Questioning the need for a "Gator Navy" Updated

Thanks so much for all the feedback I got on whether the US still needs a highly expensive and (in my view) an underutilized amphibious fleet. Mind you, I'm not suggesting an end to the US Marines Corps, just that we need to reevaluate what role the historic service must play in our country's national security. Currently, the 189,000 strong force isn't quite a land army, and far from naval infantry. I personally feel the nation would be better served with the Corps returning to its roots, that of a light infantry maritime intervention force.

An article I came across titled Future Corps discusses new Marine weaponry now entering service or undergoing evaluation. Here are a few snippets I thought interesting:

Developing technologies to execute the Marine Corps's new tactics
has been a 25-year-long ordeal. The V-22 Osprey program began in 1982 and first
deployed to Iraq last fall. The Expeditionary Fighting Vehicle, still at least
seven years from fielding, officially began in 1995 but is the successor of two
amphibious armored vehicle projects that were abandoned. "This is the solution
they came up with 20-plus years ago and have been trying to field ever since,"
said T.X. Hammes, a retired Marine colonel who wrote an iconoclastic book, The
Sling and the Stone, on how low-tech foes can defeat expensive American
hardware.


The "Over the Horizon Program" 25 years in the making and we're not there yet. Amazing! This is where I differ with our military leadership in that we should build for the wars we are fighting, instead of some future war with an undisclosed foe. Here's more on the Corps' brand new amphibious vehicle:

...the Expeditionary Fighting Vehicle's mechanically complex
transformation allows it to skim the waves instead of wallow through them,
making it easily three times as fast as its predecessors. So rather than come
within sight of shore to launch the current amphibious armor--thus exposing
itself to attack--the fleet could deploy EFVs from over the horizon, 25 or 30
miles away.But is that enough? "Twenty years ago"--when the Corps's new tactics
were conceived--"we were talking about 25 miles," said one analyst who works for
the Marine Corps. "The EFV is based on the idea that the enemy can't reach out
25 miles.
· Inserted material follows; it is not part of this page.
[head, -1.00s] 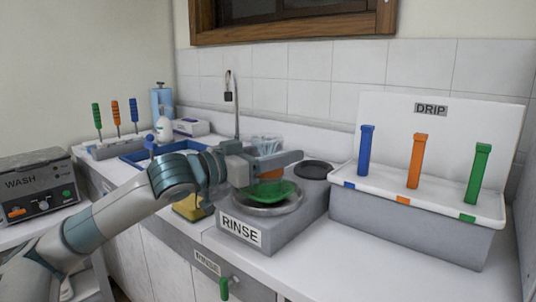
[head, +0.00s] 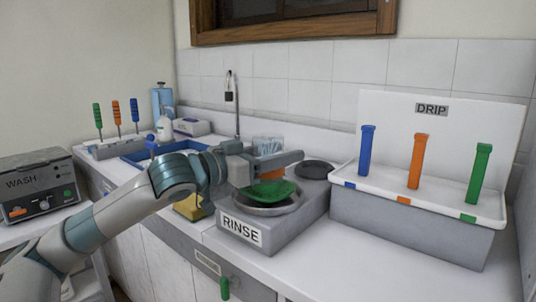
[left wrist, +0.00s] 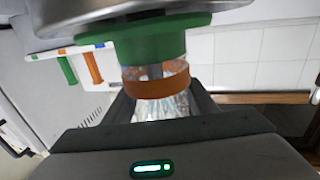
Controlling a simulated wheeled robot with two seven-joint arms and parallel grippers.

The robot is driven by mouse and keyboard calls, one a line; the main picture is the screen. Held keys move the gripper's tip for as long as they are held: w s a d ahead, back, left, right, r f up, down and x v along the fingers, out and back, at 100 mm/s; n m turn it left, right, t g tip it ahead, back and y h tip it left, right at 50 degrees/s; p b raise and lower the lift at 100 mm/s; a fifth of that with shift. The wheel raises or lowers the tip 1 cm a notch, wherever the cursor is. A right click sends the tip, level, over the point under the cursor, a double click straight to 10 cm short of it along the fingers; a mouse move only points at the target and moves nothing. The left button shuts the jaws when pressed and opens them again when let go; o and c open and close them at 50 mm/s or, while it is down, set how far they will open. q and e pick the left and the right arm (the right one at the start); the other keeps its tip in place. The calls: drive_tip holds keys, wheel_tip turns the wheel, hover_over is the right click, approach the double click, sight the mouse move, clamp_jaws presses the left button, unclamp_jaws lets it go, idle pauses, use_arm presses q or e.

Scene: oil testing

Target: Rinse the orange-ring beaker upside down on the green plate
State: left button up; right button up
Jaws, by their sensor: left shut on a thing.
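The orange-ring beaker (head: 268,142) is clear glass and is held upside down, with its orange ring towards the green plate. In the left wrist view its orange ring (left wrist: 155,82) shows between my fingers, close to the green part. The green plate (head: 272,193) sits on the RINSE unit (head: 285,226), just below the beaker; I cannot tell for sure whether they touch. My left gripper (head: 278,165) is shut on the beaker, and its finger hides part of the glass and ring. My right gripper is out of view.
The DRIP rack (head: 415,225) with blue, orange and green posts stands at the right. A dark round pad (head: 315,170) lies behind the plate. A blue tray (head: 150,157) and a yellow sponge-like block (head: 190,209) are at the left. The WASH unit (head: 38,188) is at far left.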

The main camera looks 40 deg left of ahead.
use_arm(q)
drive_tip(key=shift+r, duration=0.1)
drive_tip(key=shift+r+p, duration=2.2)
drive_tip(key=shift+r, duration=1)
Now they can." The C-802 cruise missile used in Hezbollah's successful
strike against the Israeli corvette in 2006, for example, has a maximum range of
about 75 miles.


Finally, there is this shocking statement concerning the amount of troops able to be ferried by our fleet of assault ships (helicopter carriers) and landing ships (LPDs, LSDs):

The Navy, meanwhile, has gone from having enough amphibious assault
ships to deploy three Marine brigades simultaneously--a fraction of the force at
Inchon or Iwo Jima--to not quite enough to carry two. Two brigades happened to
be the size of the Marine feint during the Gulf War."You could not stage an
amphibious invasion of Iran. You couldn't stage an amphibious invasion of North
Korea," said Baker, the former naval intelligence analyst. "God knows, you can't
invade China."


Only 2 brigades, or about 5000 troops out of almost 200,000! I knew this all along but it is just now sinking in, that in no way could we stage a major amphibious assault on the scale of World War, which is what this magnificent fleet of warships was designed to perform. This current number is far smaller than the British landing forces (11,000) that retook the tiny Falkland Islands which we mentioned in the previous posting.